Source excerpt:
⟨

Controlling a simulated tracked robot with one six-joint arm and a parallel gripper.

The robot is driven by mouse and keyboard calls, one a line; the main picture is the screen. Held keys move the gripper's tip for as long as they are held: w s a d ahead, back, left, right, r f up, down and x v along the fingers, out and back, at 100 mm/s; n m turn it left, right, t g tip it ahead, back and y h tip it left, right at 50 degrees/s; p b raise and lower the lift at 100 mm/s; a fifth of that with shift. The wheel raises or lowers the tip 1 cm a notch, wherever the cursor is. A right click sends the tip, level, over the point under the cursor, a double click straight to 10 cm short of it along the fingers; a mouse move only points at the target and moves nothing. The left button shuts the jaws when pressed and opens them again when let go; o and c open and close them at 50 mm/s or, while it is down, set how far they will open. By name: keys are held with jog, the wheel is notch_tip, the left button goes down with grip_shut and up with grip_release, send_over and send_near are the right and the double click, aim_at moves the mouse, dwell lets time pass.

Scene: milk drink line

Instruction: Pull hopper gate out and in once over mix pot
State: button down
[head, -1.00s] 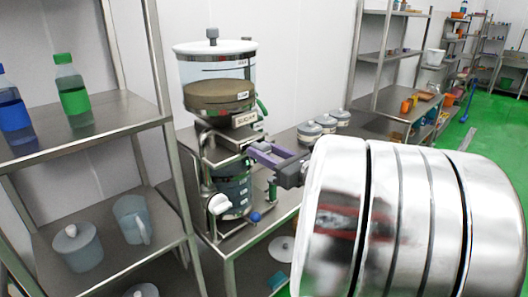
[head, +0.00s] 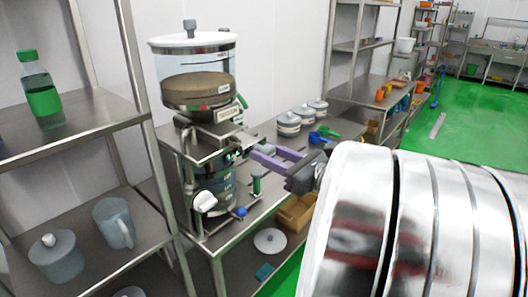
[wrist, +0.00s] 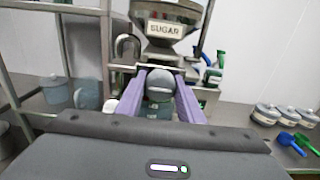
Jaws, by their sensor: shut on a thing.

⟩

Set task:
Reproduce precisely the lines of the listing above, from the line containing "State: button down" to the last line, both ends included. Pictures are to be omitted.

Task response:
State: button down
[head, -1.00s] 
[head, +0.00s] 
[wrist, +0.00s] 
Jaws, by their sensor: shut on a thing.

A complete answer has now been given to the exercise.